* **Instructions for the task**
Reproduce verbatim the lines up to and including the one with "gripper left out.", starting from the first.
════════
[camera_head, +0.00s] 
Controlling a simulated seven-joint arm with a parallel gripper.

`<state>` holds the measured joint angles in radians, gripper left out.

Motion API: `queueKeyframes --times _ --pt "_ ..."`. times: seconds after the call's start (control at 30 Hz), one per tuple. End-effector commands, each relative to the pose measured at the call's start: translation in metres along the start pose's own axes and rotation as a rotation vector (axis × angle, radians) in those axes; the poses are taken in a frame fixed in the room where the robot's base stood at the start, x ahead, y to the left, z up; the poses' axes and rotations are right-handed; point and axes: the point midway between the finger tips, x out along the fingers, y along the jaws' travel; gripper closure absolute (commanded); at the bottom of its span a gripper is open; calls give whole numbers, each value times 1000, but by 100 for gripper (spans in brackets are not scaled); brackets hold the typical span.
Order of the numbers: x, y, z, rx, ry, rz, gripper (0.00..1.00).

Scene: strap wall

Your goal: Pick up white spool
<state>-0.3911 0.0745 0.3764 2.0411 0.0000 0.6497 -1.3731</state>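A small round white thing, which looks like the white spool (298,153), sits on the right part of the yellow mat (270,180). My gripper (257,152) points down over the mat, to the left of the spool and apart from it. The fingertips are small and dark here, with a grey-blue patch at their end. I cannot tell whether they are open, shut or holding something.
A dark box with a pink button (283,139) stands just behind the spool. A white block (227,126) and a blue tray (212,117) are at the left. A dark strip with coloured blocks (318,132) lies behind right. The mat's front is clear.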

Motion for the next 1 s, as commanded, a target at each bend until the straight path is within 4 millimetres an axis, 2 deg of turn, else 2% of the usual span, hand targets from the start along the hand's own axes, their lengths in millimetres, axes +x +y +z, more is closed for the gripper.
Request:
════════
* **Answer to this exercise**
[camera_head, +0.00s] 
Controlling a simulated seven-joint arm with a parallel gripper.

`<state>` holds the measured joint angles in radians, gripper left out.

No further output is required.